= What is being asked =
With all pictures omitted, return verbatim the lines from the beginning of the records below through the line containing "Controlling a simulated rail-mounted".

= Data section =

* * *

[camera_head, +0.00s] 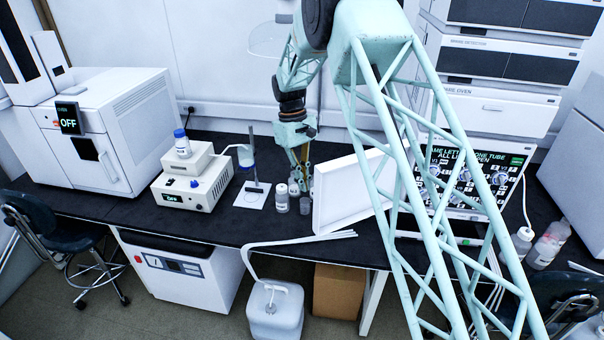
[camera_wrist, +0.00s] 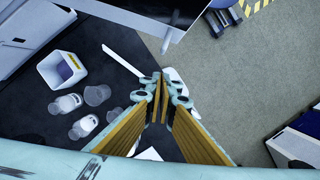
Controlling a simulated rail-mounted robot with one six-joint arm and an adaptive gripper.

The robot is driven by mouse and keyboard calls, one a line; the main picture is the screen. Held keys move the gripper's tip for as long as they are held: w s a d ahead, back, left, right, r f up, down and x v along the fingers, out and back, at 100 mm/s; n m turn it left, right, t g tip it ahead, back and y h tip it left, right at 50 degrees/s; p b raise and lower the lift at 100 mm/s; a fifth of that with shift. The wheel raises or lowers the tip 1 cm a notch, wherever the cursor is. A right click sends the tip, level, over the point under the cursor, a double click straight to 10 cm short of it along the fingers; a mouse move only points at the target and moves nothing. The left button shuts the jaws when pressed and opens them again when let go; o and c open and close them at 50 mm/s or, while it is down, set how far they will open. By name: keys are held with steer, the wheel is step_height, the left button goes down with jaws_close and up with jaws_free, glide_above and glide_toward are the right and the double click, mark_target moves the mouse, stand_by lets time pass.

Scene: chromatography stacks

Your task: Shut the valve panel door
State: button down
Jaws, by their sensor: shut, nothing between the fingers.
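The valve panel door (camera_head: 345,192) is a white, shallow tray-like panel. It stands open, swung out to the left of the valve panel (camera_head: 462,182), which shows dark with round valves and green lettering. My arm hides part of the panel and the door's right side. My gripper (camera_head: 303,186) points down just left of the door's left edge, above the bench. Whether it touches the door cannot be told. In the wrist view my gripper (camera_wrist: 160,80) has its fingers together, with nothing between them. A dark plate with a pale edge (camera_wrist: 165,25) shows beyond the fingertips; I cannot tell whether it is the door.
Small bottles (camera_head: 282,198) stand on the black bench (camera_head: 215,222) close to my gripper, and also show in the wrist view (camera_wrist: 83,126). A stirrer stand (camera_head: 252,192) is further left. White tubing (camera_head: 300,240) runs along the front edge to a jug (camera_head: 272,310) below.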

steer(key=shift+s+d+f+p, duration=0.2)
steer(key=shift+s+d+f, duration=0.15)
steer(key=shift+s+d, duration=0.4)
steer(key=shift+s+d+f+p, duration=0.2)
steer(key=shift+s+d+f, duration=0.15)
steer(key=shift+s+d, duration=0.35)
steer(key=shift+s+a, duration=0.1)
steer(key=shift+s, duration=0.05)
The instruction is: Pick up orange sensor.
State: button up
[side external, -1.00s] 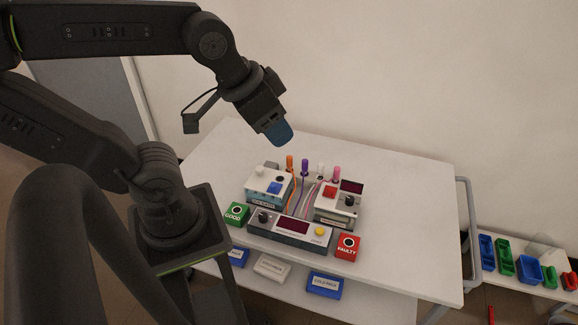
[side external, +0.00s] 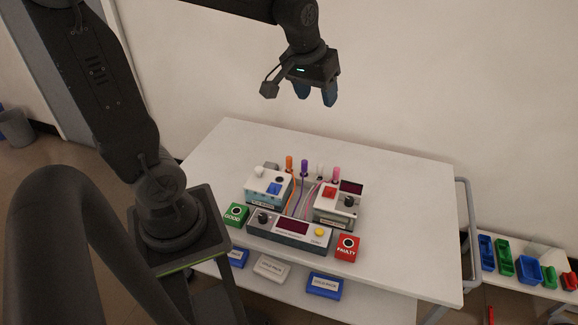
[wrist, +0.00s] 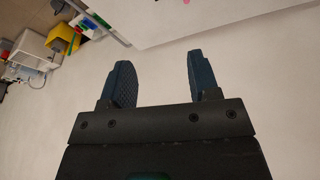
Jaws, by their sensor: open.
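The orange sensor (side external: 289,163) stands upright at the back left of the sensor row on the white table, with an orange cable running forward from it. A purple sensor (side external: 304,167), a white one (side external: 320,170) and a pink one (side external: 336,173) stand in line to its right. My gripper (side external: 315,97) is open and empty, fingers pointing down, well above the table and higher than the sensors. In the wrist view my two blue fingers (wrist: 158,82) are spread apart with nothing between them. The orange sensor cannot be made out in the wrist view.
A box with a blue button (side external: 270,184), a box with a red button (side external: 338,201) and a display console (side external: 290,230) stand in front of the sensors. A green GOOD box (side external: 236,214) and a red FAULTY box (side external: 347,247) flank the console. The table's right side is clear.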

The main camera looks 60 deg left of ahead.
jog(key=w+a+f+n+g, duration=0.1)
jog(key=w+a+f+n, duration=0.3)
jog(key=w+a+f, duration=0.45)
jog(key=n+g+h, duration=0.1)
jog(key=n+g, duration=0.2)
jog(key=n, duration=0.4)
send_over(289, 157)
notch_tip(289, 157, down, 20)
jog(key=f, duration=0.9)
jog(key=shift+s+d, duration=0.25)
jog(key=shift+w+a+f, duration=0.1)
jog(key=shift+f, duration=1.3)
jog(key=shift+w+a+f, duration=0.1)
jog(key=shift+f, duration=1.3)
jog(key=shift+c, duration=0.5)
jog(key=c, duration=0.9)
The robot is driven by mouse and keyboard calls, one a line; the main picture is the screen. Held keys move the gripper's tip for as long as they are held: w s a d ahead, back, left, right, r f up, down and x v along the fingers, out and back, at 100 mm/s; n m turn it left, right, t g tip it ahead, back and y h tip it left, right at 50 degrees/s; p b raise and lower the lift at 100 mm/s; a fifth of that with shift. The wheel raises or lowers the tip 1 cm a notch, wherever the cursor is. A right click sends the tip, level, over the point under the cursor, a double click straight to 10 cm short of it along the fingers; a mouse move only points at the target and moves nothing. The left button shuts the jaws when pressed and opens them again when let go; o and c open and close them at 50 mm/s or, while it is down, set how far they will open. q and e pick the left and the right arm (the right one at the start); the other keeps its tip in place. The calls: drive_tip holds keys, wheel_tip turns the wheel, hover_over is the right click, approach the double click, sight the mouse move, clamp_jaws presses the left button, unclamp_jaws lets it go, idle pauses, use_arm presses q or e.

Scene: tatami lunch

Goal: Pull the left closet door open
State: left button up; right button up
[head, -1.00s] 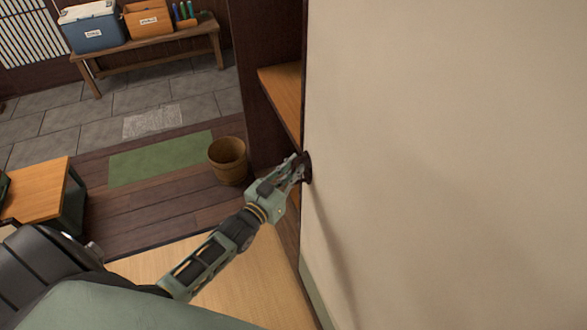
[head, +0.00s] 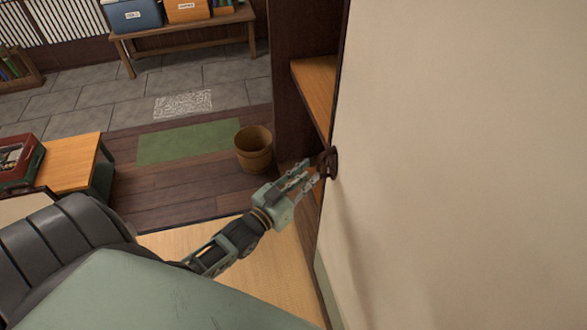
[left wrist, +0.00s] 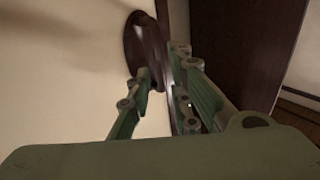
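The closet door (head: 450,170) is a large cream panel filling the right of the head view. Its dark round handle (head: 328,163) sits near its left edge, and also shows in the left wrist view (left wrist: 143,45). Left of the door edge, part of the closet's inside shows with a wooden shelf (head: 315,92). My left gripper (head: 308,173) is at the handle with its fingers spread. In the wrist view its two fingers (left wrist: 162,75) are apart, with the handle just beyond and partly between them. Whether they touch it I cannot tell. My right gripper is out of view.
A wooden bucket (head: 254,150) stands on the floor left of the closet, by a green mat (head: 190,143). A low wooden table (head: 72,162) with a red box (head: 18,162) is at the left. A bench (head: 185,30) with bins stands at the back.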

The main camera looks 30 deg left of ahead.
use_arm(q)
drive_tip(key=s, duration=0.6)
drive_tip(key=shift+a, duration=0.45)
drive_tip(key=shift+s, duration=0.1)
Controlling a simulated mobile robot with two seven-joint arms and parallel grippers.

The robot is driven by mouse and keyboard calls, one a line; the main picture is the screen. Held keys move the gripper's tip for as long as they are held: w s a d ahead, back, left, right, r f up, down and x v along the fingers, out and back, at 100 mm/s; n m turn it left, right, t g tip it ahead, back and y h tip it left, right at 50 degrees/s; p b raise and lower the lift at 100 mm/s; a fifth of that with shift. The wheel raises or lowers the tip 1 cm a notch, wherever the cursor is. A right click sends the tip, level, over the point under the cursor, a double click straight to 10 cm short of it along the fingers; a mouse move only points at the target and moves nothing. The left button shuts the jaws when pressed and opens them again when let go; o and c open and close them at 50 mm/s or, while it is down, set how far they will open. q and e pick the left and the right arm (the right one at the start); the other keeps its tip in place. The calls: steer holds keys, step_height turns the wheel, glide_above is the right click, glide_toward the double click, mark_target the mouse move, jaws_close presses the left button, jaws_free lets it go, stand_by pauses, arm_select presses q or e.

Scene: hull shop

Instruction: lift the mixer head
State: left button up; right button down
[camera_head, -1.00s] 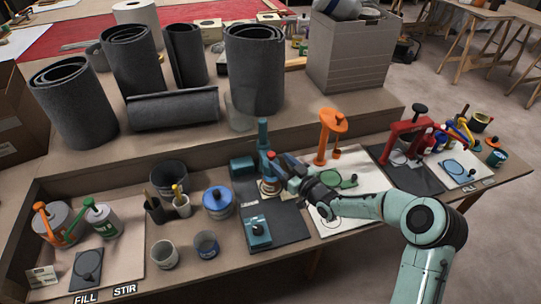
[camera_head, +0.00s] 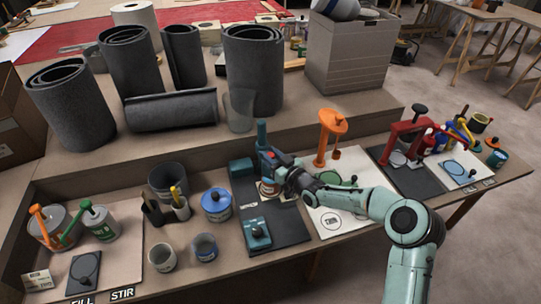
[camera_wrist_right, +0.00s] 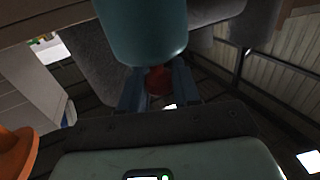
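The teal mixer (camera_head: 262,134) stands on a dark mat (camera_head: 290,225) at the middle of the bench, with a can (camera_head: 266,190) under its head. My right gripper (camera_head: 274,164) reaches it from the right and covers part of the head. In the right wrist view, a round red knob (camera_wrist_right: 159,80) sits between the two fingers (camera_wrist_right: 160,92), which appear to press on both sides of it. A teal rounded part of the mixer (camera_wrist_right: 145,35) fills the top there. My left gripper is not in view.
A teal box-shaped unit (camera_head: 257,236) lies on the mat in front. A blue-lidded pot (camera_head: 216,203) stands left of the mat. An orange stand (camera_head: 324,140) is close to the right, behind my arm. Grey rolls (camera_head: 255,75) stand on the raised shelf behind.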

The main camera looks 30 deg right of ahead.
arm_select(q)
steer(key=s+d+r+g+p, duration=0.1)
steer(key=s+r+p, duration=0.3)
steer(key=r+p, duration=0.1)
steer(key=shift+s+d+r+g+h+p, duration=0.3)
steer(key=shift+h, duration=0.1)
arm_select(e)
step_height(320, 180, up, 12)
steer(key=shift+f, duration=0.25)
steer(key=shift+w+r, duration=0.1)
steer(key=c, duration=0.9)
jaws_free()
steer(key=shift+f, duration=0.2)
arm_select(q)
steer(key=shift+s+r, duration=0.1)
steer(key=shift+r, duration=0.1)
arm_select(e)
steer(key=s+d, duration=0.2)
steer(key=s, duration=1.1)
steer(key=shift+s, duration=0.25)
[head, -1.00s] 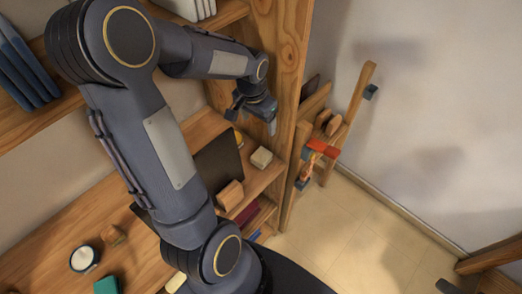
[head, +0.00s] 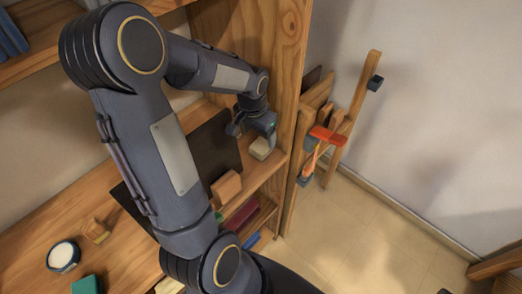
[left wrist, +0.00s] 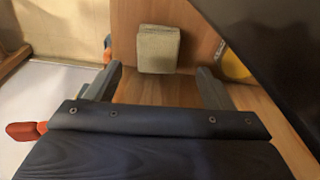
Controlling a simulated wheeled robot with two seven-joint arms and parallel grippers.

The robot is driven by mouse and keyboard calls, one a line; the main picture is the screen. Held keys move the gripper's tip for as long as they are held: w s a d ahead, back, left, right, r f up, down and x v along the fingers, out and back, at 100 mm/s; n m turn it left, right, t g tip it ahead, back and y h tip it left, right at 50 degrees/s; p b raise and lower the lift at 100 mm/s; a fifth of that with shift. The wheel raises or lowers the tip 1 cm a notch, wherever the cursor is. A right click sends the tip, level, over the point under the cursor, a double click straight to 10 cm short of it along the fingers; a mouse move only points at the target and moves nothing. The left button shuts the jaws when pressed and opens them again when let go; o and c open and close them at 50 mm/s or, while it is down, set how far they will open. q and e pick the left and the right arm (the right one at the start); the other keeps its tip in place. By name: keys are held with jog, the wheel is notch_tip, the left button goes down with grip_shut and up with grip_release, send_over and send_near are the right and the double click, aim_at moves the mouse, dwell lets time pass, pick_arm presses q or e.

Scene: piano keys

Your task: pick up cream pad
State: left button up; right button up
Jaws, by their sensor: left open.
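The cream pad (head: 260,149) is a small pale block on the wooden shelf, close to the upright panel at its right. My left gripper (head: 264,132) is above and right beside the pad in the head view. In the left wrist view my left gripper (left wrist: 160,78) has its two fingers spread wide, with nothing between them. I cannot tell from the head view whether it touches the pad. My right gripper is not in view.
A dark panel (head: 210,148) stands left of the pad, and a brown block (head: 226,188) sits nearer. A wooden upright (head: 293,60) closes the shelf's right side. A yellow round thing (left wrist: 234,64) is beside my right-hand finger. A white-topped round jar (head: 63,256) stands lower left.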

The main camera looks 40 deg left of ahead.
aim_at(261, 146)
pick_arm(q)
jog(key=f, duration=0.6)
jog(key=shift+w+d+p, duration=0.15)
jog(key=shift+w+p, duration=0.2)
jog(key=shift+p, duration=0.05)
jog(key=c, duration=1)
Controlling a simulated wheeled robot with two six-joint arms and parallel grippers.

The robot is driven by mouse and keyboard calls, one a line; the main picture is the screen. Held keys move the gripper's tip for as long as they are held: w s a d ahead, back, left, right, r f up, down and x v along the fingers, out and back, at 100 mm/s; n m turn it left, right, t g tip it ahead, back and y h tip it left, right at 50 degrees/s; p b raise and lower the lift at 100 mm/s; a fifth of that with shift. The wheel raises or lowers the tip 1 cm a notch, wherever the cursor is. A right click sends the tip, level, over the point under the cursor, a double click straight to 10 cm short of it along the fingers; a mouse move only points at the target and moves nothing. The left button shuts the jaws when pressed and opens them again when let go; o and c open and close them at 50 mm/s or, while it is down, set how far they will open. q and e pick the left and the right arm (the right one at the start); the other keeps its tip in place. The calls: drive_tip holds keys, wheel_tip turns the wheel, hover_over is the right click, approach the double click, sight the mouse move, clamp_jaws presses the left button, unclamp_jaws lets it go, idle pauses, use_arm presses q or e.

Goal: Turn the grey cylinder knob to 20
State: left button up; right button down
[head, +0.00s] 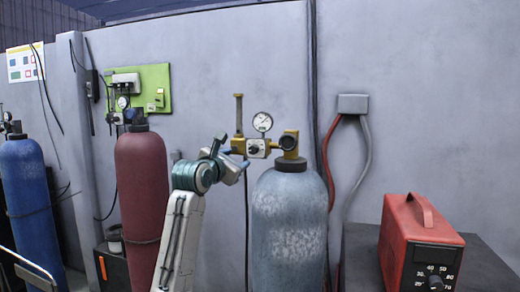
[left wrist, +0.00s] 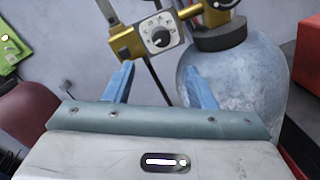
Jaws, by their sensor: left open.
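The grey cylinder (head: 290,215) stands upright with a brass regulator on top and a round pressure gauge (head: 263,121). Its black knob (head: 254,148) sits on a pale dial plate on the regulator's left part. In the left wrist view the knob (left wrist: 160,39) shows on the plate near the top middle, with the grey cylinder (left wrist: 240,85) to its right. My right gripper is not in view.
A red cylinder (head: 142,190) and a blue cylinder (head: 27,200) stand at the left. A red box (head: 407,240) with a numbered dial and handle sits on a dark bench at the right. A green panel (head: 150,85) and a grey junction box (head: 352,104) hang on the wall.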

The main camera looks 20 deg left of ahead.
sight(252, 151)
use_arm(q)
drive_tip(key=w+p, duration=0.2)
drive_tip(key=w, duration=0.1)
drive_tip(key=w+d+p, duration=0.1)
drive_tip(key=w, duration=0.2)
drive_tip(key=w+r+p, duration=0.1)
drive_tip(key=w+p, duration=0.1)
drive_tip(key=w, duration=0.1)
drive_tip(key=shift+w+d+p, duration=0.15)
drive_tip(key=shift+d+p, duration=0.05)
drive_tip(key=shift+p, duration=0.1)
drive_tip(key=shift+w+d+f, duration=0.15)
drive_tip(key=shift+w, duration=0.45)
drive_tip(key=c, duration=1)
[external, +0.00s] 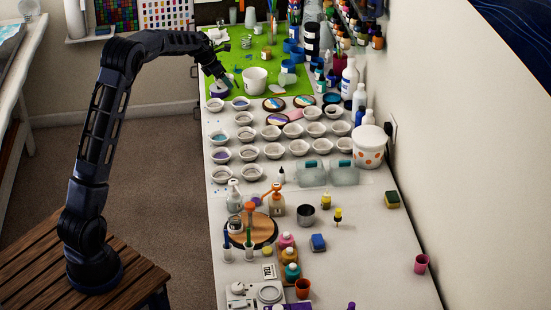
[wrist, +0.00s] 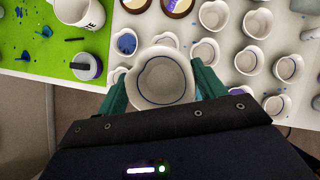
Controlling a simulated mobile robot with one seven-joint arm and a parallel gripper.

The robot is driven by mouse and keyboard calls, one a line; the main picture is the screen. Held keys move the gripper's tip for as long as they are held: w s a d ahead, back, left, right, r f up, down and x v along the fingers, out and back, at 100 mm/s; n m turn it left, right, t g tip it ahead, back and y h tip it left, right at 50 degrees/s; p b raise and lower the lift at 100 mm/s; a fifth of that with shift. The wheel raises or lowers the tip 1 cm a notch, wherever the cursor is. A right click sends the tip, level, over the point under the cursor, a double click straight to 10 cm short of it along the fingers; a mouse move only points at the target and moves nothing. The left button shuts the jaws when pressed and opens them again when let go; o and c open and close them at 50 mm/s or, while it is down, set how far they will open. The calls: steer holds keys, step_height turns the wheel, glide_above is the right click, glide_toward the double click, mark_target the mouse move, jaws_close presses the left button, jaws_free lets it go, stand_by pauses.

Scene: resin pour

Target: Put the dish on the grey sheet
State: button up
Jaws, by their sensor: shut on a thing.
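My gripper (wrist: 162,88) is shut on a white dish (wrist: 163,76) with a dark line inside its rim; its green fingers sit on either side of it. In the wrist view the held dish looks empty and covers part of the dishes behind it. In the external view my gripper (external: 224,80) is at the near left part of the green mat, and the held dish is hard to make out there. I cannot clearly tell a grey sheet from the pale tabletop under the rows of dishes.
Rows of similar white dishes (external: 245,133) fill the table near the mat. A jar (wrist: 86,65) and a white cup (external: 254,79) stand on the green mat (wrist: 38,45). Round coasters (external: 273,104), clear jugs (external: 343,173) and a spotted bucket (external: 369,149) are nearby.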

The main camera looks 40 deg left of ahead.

* * *

= In response =
[camera_head, +0.00s] 
[camera_wrist, +0.00s] 
Controlling a simulated rail-mounted robot with one six-joint arm and an adaptive gripper.

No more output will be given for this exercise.